## PROMPT
Reproduce the lines of the material exactly, excluding every image.

## DATA BLOCK

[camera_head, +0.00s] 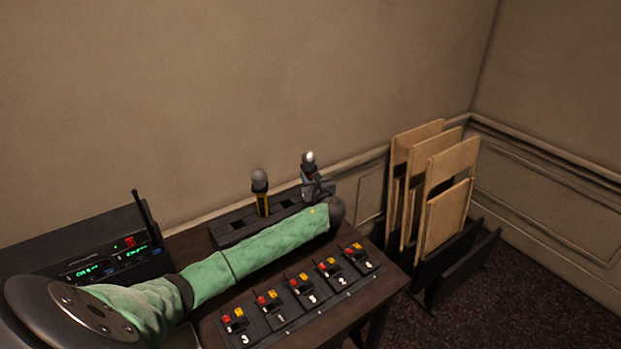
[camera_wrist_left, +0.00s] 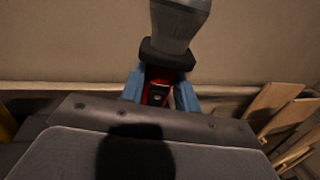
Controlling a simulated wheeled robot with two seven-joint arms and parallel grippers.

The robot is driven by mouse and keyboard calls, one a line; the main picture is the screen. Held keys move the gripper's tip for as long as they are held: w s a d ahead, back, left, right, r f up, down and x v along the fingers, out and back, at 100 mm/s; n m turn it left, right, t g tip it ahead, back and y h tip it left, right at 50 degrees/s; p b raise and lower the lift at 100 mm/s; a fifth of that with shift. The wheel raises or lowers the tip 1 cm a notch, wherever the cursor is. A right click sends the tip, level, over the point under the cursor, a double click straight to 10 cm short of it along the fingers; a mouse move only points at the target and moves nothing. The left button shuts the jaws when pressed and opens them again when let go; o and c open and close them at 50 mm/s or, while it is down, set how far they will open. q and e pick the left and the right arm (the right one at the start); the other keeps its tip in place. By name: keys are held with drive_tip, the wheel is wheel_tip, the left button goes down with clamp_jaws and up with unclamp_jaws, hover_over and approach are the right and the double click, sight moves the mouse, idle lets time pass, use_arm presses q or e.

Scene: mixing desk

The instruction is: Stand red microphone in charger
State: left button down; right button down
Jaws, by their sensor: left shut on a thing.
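The red microphone (camera_head: 309,157) is upright at the right end of the charger, its pale head above my left gripper (camera_head: 316,184). In the left wrist view, the microphone (camera_wrist_left: 178,22) has a grey head, a black collar and a red body. The blue fingers of my left gripper (camera_wrist_left: 159,92) are shut on that red body. The charger (camera_head: 233,232) is a long black block with slots on the desk. The microphone's lower end is hidden, so I cannot tell whether it is in a slot. My right gripper is out of view.
A yellow-banded microphone (camera_head: 261,194) stands in the charger, left of my gripper. Several numbered switch boxes (camera_head: 302,289) line the desk's front. A black receiver (camera_head: 95,250) with an antenna is at left. Folded wooden chairs (camera_head: 432,190) lean at right.

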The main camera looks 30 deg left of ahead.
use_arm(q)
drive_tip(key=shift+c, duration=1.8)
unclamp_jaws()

## EXERCISE ANSWER
[camera_head, +0.00s] 
[camera_wrist_left, +0.00s] 
Controlling a simulated wheeled robot with two seven-joint arms and parallel grippers.

The robot is driven by mouse and keyboard calls, one a line; the main picture is the screen. Held keys move the gripper's tip for as long as they are held: w s a d ahead, back, left, right, r f up, down and x v along the fingers, out and back, at 100 mm/s; n m turn it left, right, t g tip it ahead, back and y h tip it left, right at 50 degrees/s; p b raise and lower the lift at 100 mm/s; a fifth of that with shift. The wheel raises or lowers the tip 1 cm a notch, wherever the cursor is. A right click sends the tip, level, over the point under the cursor, a double click straight to 10 cm short of it along the fingers; a mouse move only points at the target and moves nothing. The left button shuts the jaws when pressed and opens them again when let go; o and c open and close them at 50 mm/s or, while it is down, set how far they will open. q and e pick the left and the right arm (the right one at the start); the other keeps its tip in place. By name: keys are held with drive_tip, the wheel is wheel_tip, the left button goes down with clamp_jaws and up with unclamp_jaws, hover_over and approach are the right and the double click, sight moves the mouse, idle lets time pass, use_arm presses q or e.

Scene: mixing desk

The instruction is: Stand red microphone in charger
State: left button down; right button down
Jaws, by their sensor: left shut on a thing.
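The red microphone (camera_head: 309,157) is upright at the right end of the charger, its pale head above my left gripper (camera_head: 316,184). In the left wrist view, the microphone (camera_wrist_left: 178,22) has a grey head, a black collar and a red body. The blue fingers of my left gripper (camera_wrist_left: 159,92) are shut on that red body. The charger (camera_head: 233,232) is a long black block with slots on the desk. The microphone's lower end is hidden, so I cannot tell whether it is in a slot. My right gripper is out of view.
A yellow-banded microphone (camera_head: 261,194) stands in the charger, left of my gripper. Several numbered switch boxes (camera_head: 302,289) line the desk's front. A black receiver (camera_head: 95,250) with an antenna is at left. Folded wooden chairs (camera_head: 432,190) lean at right.

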The main camera looks 30 deg left of ahead.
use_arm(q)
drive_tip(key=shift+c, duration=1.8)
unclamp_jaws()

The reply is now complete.